To get there from Kagurazaka, simply take the Odeo Line from Lidabashi Station to Ueno-okachimachi Station.

Location: here


Tokyo Imperial Palace

The Imperial Palace of Tokyo is located in the district of Chiyoda, right in the heart of Tokyo. Surrounded by its original moat, the complex houses the Emperor’s current residence called Kokyo, as well as several parks, only some of which are open to the public.

A visit of the Imperial Palace while in Tokyo is a must!

At the beginning of the eponymous era, Emperor Meiji ordered the transfer of the capital from Kyoto to Tokyo; the imperial family then took up residence there.

To get there from Kagurazaka, simply take the Tozai Line from Lidabashi Station to Takebashi Station. From there you can walk to the imperial palace.

Location: here


HOW TO GET TO KAGURAZAKA?

Best things to see Kagurazaka

As the neighborhood is actually concentrated around Kagurazaka-dori Street, it is possible to get there from either end of this road. To the northwest, the Kagurazaka station is a stopover on the Tozai line.

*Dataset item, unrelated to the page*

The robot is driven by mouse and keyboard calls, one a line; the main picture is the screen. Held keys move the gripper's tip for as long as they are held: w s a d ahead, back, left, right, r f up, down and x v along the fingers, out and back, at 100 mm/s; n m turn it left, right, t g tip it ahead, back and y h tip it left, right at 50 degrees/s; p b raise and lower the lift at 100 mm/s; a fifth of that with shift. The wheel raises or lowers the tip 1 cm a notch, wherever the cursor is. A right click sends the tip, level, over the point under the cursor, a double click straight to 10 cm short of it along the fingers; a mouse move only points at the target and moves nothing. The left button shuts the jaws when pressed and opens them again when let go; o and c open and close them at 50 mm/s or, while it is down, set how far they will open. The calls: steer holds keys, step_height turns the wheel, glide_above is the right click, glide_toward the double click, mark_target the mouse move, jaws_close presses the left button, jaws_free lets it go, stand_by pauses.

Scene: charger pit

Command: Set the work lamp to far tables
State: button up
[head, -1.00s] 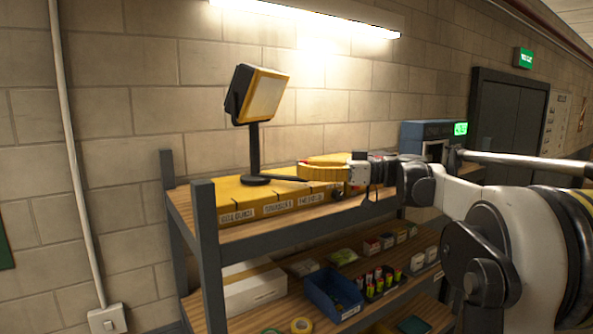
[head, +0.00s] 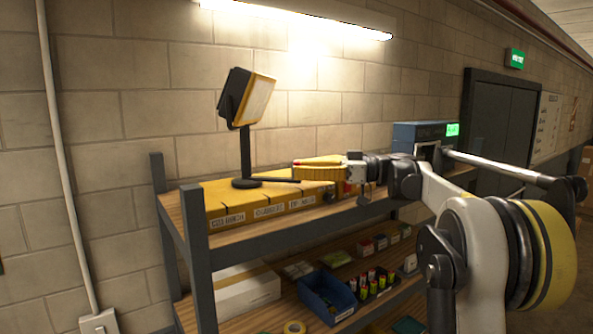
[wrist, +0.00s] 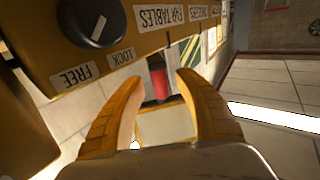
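The work lamp (head: 250,101) has a tilted yellow-and-black head on a black post, standing on a round base on the top shelf. A thin dark bar runs from its base towards my gripper (head: 298,168). In the wrist view a yellow panel (wrist: 35,38) carries a black knob (wrist: 97,20) with a white mark and upside-down labels, including FREE, LOCK and FAR TABLES. My gripper (wrist: 155,90) is open in the wrist view. A red-ended dark piece (wrist: 158,84) shows between the fingers; I cannot tell whether they touch it.
Labelled yellow boxes (head: 232,222) line the top shelf (head: 300,228). A blue bin (head: 318,300), a white box (head: 240,288) and small goods sit on the shelf below. A blue device (head: 418,133) with a green display stands at the right. A wall (head: 100,200) closes the back.

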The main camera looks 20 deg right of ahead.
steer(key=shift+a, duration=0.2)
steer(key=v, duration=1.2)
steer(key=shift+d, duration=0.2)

While in the southeast is Iidabashi station through which many lines pass, including:

  • JR lines: Chuo, Chuo-Sobu, Nikko-Kinugawa, Sazanami, Wakashio;
  • Tokyo Metro lines: Namboku, Oedo, Tozai, Yurakucho.

This second station is much easier to access and more friendly than Kagurazaka station.


Best things to see Kagurazaka

If you are visiting Tokyo, we highly recommend spending an evening in Kagurazaka district to explore its traditional streets, its beautiful temple and great french restaurants.

This is actually one of our favorite neighbourhood in Tokyo. We love the traditional atmosphere and getting lost in the maze of little alleys full of restaurants.